The Court of Appeals has frequently stated that the language used in an opinion, though it may appear general in scope, must always be taken with reference to the particular facts decided. We find nothing in the facts of the Kennedy case to justify the conclusion that the old rule of construction has been declared abandoned by the Court of Appeals under all circumstances. The Court of Appeals merely held the rule inapplicable to the particular state of facts then before it.

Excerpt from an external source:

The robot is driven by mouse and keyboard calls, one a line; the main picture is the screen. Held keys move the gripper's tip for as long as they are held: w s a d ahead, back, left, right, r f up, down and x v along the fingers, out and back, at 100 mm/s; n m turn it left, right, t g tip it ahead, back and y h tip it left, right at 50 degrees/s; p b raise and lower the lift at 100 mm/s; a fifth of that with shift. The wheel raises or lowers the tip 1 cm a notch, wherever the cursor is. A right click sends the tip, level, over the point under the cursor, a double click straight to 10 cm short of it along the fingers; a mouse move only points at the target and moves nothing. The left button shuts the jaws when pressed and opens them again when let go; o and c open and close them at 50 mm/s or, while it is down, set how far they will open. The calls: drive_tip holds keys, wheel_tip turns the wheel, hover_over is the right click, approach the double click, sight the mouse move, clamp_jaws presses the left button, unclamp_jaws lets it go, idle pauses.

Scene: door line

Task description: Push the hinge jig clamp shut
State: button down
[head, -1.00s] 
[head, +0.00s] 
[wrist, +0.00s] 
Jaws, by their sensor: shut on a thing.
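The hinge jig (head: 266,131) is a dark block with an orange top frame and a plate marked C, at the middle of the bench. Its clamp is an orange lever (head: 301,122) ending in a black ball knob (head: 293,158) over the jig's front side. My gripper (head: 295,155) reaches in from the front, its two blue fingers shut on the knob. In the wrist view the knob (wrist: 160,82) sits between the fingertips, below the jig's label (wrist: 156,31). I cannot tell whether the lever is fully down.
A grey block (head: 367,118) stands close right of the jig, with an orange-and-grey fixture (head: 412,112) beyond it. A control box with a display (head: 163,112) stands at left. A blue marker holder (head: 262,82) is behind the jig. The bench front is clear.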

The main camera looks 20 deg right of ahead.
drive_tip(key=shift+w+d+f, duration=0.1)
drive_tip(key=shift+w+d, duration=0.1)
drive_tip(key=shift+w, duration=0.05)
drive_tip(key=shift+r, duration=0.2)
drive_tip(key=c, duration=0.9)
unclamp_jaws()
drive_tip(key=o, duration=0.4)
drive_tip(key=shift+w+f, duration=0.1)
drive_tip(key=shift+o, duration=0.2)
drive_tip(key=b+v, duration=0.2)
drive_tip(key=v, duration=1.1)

In Matter of Wildenburg (174 Misc. 503) the surrogate whose decree is now under consideration has apparently modified his interpretation of Matter of Kennedy as applied to the case at bar Matter of Hart (172 Misc. 453) is also commented upon in 53 Harvard Law Review (p. 687) and 24 Minnesota Law Review (p. 587). We note, also, that the New York County Surrogate’s Court in Matter of Jackson (175 Misc. 882) and the Kings County Surrogate’s Court in Matter of Comey (173 id. 377) have both held that Matter *196of Kennedy (supra) should be limited and considered as a case construing a particular instrument.
Ordinarily, a testator’s primary concern is as to who is to receive his property. If he is indifferent as to who is to receive it, he would naturally be indifferent as to how they receive it.
Under all circumstances here, we are of the opinion that the donor intended the donee not only to allocate the shares of the principal of the trust estate, but to appoint the quality of the estate and the manner of use thereof as well.
In so far as the decree appealed from provides otherwise, it should be reversed.
O’Malley and Callahan, JJ., concur; Glennon and Cohn, JJ., dissent.
Decree modified to the extent indicated in opinion and as so modified affirmed. Settle order on notice.